White House downplays Dem defections on Syrian refugees bill

White House spokesman Josh Earnest on Friday sought to downplay the defection of 47 House Democrats on a GOP bill to halt the Obama administration’s plan to allow 10,000 Syrian refugees into the U.S. this year, despite President Obama’s veto threat and last-minute lobbying by administration officials.

“I’m not sure that the analysis holds that the efforts by the White House were counterproductive; they just weren’t as productive as we would have liked,” spokesman Josh Earnest told reporters traveling with Obama en route to Malaysia on Friday.

“I think, just for context, it’s about a third of the House Democratic Caucus who expressed disagreement with our position,” Earnest continued. “The second is that a substantial number of House Democrats have actually made the very same case that [the president] has made about the moral responsibility of the United States and the impact that bringing refugees into the United States has on our leadership and standing in the world.”

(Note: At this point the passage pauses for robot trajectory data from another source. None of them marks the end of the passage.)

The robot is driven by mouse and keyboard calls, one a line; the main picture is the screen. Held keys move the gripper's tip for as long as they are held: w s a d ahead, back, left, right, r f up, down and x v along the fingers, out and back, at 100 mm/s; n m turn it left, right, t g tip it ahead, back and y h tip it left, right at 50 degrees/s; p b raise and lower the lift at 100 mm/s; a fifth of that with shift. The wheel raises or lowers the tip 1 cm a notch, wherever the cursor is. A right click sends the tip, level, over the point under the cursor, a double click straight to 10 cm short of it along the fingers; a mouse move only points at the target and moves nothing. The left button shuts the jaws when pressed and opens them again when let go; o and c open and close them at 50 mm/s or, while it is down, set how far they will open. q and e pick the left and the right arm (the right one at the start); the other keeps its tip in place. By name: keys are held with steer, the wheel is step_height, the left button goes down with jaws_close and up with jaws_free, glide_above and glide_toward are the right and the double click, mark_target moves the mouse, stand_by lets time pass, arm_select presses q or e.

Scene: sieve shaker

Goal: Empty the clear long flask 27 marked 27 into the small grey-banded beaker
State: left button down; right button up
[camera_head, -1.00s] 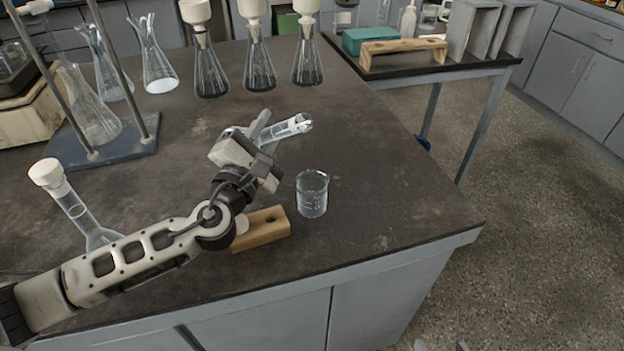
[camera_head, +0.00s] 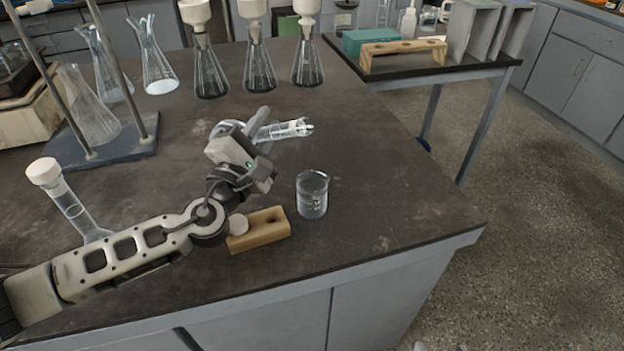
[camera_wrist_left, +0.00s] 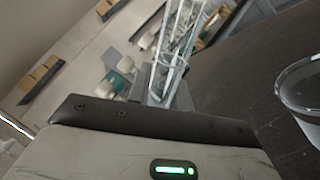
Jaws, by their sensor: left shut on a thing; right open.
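My left gripper (camera_head: 258,132) is shut on the clear long flask (camera_head: 285,130) and holds it above the bench, lying nearly level. Its mouth points right in the head view. The flask's neck also shows in the left wrist view (camera_wrist_left: 175,50); its number cannot be read and its body is partly hidden by my gripper. The small beaker (camera_head: 312,196), clear with pale markings, stands upright on the bench, below and right of my gripper in the picture. In the left wrist view its rim (camera_wrist_left: 300,88) shows at the right edge. My right gripper's tips (camera_head: 441,347) barely show, apart, at the bottom edge.
A wooden block (camera_head: 262,232) with a hole and a white round piece (camera_head: 238,225) lie near the beaker. A white-capped flask (camera_head: 68,200) stands left, behind my arm. A metal stand (camera_head: 90,155) and several flasks are further back. The bench right of the beaker is clear.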

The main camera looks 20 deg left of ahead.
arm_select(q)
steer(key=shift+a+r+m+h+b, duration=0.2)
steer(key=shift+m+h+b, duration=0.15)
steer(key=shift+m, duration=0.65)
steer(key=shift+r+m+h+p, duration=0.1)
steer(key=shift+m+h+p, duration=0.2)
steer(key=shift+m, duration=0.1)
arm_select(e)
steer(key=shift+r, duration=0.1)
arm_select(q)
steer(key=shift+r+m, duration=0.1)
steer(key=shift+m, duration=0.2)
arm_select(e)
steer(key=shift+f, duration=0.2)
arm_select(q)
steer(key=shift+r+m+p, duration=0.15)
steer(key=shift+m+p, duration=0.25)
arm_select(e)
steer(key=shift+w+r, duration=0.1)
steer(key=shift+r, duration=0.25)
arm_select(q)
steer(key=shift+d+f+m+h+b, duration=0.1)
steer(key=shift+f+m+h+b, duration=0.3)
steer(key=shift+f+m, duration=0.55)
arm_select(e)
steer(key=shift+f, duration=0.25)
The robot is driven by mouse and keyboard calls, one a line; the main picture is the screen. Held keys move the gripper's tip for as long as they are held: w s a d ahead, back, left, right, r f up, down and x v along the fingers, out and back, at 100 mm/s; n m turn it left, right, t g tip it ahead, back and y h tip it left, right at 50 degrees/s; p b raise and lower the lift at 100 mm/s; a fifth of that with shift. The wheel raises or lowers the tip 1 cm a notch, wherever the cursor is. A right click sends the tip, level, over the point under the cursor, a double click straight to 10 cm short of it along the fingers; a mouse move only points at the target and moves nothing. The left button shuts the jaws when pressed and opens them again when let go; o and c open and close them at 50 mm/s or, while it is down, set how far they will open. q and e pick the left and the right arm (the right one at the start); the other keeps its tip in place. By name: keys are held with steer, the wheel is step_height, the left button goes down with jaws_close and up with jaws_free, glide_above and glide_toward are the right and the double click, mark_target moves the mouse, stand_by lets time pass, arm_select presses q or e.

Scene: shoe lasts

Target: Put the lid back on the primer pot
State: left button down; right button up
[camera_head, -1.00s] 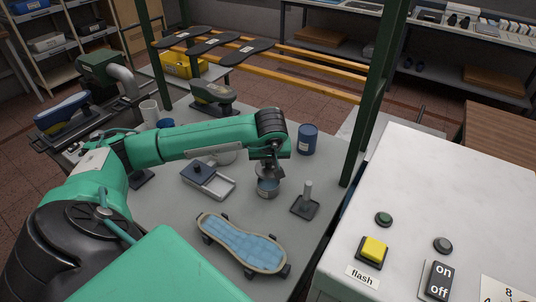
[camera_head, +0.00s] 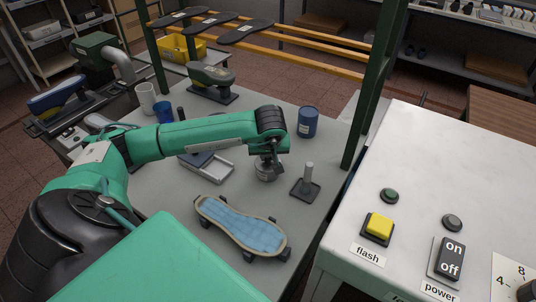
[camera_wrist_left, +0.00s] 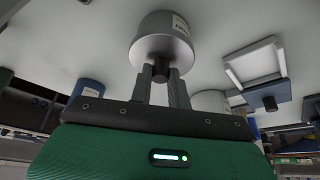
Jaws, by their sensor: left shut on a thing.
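The primer pot (camera_head: 266,177) is a small grey tin on the grey bench, below my left gripper (camera_head: 267,157). My left gripper is shut on the dark knob of the grey round lid (camera_wrist_left: 160,50), which the left wrist view shows close up. The lid lies over the pot's mouth, level and lined up with it. In the left wrist view, the pot (camera_wrist_left: 165,24) shows its side and part of a label right against the lid. I cannot tell whether the lid is fully seated. My right gripper is not in view.
A post on a square base (camera_head: 306,187) stands just right of the pot. A blue tin (camera_head: 308,121) is behind it. A shallow tray (camera_head: 217,174) lies to the left. A sole-shaped piece with a blue top (camera_head: 242,222) lies in front. A green upright (camera_head: 367,115) rises at right.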

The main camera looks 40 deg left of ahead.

Earnest said Obama is willing to work with Congress on tweaking the program to enhance security without outright halting it. The White House has said the House-passed bill would effectively halt the process.

Talks between the administration and Capitol Hill on reforming the program are “a fruitful area for possible bipartisan discussion in pursuit of reforms that actually will have an impact on strengthening national security,” Earnest said.

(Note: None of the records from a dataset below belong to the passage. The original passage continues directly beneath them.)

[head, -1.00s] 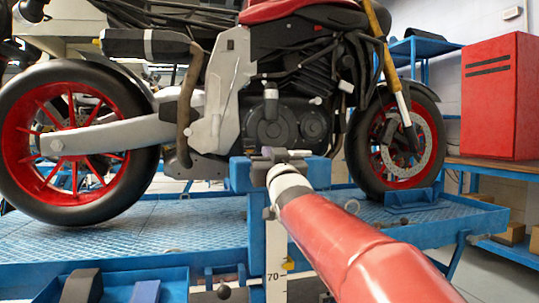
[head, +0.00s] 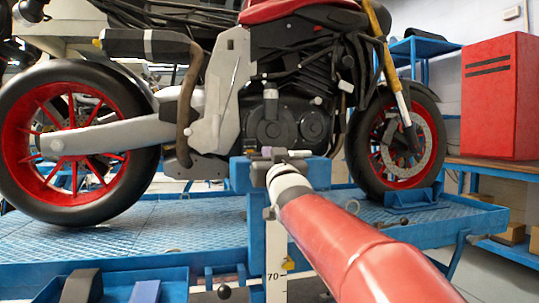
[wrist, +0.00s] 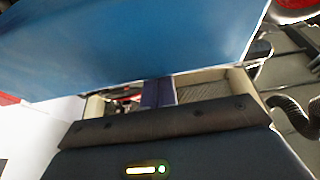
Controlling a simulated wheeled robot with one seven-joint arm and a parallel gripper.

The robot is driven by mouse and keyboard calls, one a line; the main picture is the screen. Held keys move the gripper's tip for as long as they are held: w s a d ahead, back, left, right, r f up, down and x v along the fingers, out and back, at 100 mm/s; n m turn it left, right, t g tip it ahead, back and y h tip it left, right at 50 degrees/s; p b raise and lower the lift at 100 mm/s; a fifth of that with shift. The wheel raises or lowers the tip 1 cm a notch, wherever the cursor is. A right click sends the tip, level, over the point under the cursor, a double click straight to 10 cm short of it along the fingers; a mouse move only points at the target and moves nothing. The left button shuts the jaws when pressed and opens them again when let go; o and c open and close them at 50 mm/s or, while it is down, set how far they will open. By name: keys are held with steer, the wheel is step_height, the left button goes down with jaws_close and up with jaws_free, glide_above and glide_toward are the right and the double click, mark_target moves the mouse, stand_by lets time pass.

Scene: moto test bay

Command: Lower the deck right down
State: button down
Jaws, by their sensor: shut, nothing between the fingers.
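The deck (head: 110,235) is a blue ribbed lift platform, raised, with a motorcycle on it. A white upright scale (head: 275,245) marked 70 stands at its near side, with a yellow pointer (head: 290,263) just above the mark. A dark ball-ended lever (head: 224,292) shows low beside the scale. My gripper (head: 268,153) is in front of a blue block at the deck's near edge; whether it touches is unclear. In the wrist view its fingers (wrist: 158,92) are together and empty, close to a large blue surface. My arm hides part of the deck.
The red-wheeled motorcycle (head: 290,125) stands upright above. A dark ball-ended handle (head: 404,220) is on the deck's right edge. A blue tray (head: 115,288) with loose parts is at lower left. A red cabinet (head: 498,95) stands on a bench at right.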

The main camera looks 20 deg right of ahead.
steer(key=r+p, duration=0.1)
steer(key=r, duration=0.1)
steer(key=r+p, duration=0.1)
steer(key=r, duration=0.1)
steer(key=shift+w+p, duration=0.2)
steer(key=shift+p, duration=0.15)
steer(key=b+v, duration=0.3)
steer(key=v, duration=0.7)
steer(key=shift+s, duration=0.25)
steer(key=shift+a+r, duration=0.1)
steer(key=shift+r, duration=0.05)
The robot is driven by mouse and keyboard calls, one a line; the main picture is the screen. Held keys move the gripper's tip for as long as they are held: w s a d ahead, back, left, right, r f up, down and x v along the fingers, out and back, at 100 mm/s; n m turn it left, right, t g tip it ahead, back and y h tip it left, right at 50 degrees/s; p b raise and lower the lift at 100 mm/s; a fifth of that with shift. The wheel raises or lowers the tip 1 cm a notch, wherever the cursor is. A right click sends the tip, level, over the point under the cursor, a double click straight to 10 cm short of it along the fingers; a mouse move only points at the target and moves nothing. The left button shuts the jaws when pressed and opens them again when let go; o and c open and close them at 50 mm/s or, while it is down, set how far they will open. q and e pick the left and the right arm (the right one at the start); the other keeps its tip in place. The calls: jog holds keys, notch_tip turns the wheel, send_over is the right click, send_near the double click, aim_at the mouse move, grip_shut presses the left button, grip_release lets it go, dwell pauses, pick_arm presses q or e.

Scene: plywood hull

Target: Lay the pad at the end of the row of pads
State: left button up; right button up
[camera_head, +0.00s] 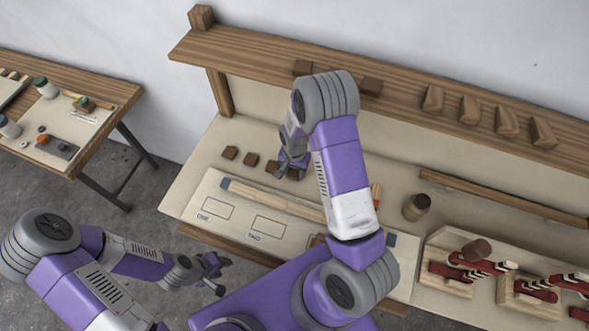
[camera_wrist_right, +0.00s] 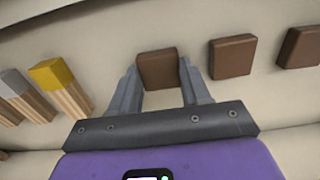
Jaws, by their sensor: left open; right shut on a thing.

Proposals for “additional scrutiny and reforms could be useful in enhancing the national security of the United States, which is, of course, the president’s top priority,” he added.

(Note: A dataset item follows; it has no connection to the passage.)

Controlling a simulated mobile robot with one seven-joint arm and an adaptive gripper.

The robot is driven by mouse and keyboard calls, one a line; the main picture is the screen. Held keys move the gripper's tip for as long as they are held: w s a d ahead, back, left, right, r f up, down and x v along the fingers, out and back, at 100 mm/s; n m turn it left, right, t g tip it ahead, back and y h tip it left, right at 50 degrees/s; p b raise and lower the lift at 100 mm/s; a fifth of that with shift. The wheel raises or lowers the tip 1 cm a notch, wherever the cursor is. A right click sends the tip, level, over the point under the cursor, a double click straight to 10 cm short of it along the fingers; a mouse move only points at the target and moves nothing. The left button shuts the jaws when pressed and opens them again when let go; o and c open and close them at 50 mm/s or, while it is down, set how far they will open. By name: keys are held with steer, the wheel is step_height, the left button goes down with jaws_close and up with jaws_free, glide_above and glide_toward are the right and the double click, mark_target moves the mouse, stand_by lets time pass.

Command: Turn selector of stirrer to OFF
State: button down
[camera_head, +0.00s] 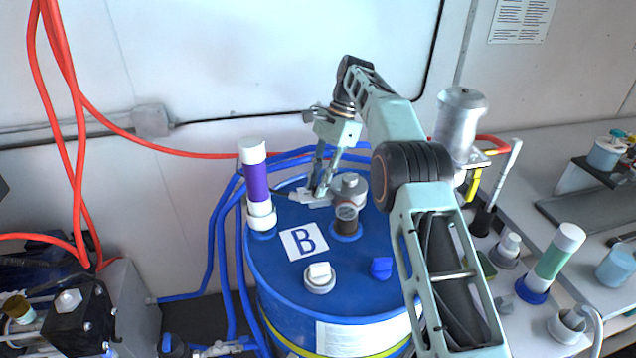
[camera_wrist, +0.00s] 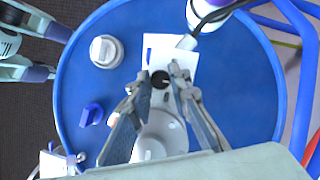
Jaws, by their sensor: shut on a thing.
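The stirrer (camera_head: 350,188) is a grey metal cylinder standing on the blue drum's lid; its round top also shows in the wrist view (camera_wrist: 166,134). Its selector, a small round black knob (camera_wrist: 160,79), shows in the wrist view beside the stirrer. My gripper (camera_wrist: 161,72) has its fingertips on either side of this knob and is shut on it. In the head view my gripper (camera_head: 318,194) points down just left of the stirrer's top, and its fingers hide the knob. The knob's markings and its setting are too small to read.
The blue drum (camera_head: 280,262) carries a label B (camera_head: 303,240), a white-capped purple tube (camera_head: 256,180), a white cap (camera_head: 319,277) and a blue cap (camera_head: 381,267). Blue hoses (camera_head: 215,240) run along its left. A silver canister (camera_head: 460,122) stands right.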

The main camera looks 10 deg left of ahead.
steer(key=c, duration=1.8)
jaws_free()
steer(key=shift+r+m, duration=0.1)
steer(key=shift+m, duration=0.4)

The Homeland Security Department has already instituted some reforms “that will collect more information and impose greater safeguards on those individuals who are seeking to enter the United States,” Earnest said.

The House bill would require “a host of certifications that would only more deeply encumber and make more inefficient a process that already takes up to two years,” Earnest said. “And it’s unclear exactly what it does to enhance national security.”